• _Exercise description_: Return every line below as is, leaving out the pictures.

## begin Given material

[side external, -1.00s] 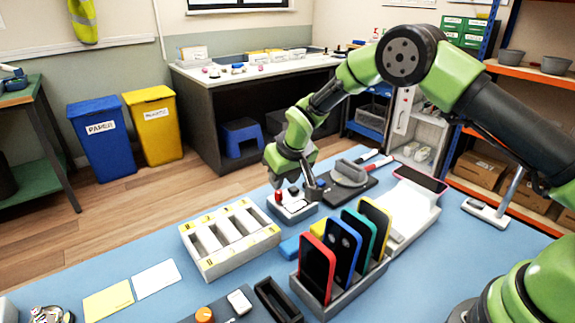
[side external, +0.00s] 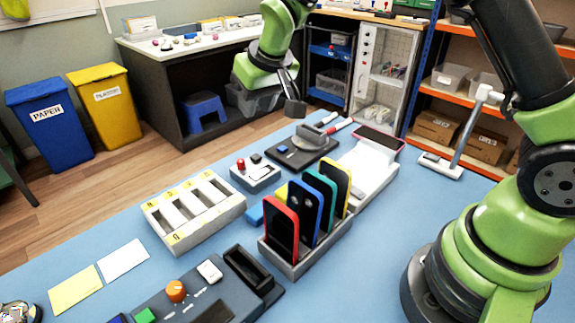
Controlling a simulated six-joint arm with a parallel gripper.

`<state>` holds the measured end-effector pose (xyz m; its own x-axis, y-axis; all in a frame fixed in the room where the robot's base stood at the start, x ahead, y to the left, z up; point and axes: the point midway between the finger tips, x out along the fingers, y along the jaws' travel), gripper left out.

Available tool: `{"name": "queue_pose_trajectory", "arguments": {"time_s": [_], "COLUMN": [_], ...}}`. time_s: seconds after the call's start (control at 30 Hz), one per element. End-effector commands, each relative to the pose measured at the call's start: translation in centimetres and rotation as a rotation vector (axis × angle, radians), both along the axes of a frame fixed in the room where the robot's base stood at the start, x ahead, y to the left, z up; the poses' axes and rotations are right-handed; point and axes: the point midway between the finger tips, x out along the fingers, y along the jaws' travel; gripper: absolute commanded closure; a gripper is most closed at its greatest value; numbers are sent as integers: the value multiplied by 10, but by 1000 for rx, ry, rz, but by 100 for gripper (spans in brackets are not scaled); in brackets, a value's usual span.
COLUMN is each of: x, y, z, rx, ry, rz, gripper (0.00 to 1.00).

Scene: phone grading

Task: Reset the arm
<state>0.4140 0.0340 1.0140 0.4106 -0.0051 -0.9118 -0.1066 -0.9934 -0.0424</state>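My gripper (side external: 293,103) is raised in the upper middle of the side external view, pointing down. It is above and behind the blue table and touches nothing. Nothing shows held in it, but its fingers overlap from this angle, so I cannot tell whether they are open or shut. Below it stands a small pale box with a red button (side external: 257,177). To the right of that box is a dark base with a round grey piece (side external: 306,146).
A grey rack (side external: 313,255) holds several upright phones. A white tray with yellow-labelled slots (side external: 165,225) stands to its left. A dark control panel with an orange knob (side external: 176,291) is in front. A phone (side external: 380,140) lies on a white stand. A grey post stand (side external: 441,166) is at right.

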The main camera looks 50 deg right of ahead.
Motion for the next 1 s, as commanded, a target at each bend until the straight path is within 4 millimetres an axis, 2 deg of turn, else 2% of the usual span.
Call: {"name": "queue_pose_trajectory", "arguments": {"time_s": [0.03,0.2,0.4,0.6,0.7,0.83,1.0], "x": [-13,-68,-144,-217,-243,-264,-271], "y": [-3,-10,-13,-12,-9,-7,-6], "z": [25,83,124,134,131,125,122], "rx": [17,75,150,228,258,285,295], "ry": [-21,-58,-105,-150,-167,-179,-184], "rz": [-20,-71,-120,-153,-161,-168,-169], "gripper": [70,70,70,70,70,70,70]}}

## end Given material

• _Expected answer_:
[side external, -1.00s] 
[side external, +0.00s] 
Controlling a simulated six-joint arm with a parallel gripper.

`<state>` holds the measured end-effector pose (xyz m; its own x-axis, y-axis; all in a frame fixed in the room where the robot's base stood at the start, x ahead, y to the left, z up; point and axes: the point midway between the finger tips, x out along the fingers, y along the jaws' travel), gripper left out.

Available tool: `{"name": "queue_pose_trajectory", "arguments": {"time_s": [_], "COLUMN": [_], ...}}`. time_s: seconds after the call's start (control at 30 Hz), one per element. End-effector commands, each relative to the pose measured at the call's start: translation in centimetres and rotation as a rotation vector (axis × angle, radians), both along the axes of a frame fixed in the room where the robot's base stood at the start, x ahead, y to the left, z up; the poses' axes and rotations are right-handed; point and axes: the point midway between the finger tips, x out along the fingers, y along the jaws' travel; gripper: absolute commanded closure; a gripper is most closed at its greatest value; numbers are sent as integers: the value multiplied by 10, but by 1000 for rx, ry, rz, but by 100 for gripper (spans in brackets are not scaled); in brackets, a value's usual span.
COLUMN is each of: x, y, z, rx, ry, rz, gripper (0.00 to 1.00).

Scene: phone grading

Task: Reset the arm
<state>0.4140 0.0340 1.0140 0.4106 -0.0051 -0.9118 -0.1066 -0.9934 -0.0424</state>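My gripper (side external: 293,103) is raised in the upper middle of the side external view, pointing down. It is above and behind the blue table and touches nothing. Nothing shows held in it, but its fingers overlap from this angle, so I cannot tell whether they are open or shut. Below it stands a small pale box with a red button (side external: 257,177). To the right of that box is a dark base with a round grey piece (side external: 306,146).
A grey rack (side external: 313,255) holds several upright phones. A white tray with yellow-labelled slots (side external: 165,225) stands to its left. A dark control panel with an orange knob (side external: 176,291) is in front. A phone (side external: 380,140) lies on a white stand. A grey post stand (side external: 441,166) is at right.

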The main camera looks 50 deg right of ahead.
Motion for the next 1 s, as commanded, a target at each bend until the straight path is within 4 millimetres an axis, 2 deg of turn, else 2% of the usual span.
Call: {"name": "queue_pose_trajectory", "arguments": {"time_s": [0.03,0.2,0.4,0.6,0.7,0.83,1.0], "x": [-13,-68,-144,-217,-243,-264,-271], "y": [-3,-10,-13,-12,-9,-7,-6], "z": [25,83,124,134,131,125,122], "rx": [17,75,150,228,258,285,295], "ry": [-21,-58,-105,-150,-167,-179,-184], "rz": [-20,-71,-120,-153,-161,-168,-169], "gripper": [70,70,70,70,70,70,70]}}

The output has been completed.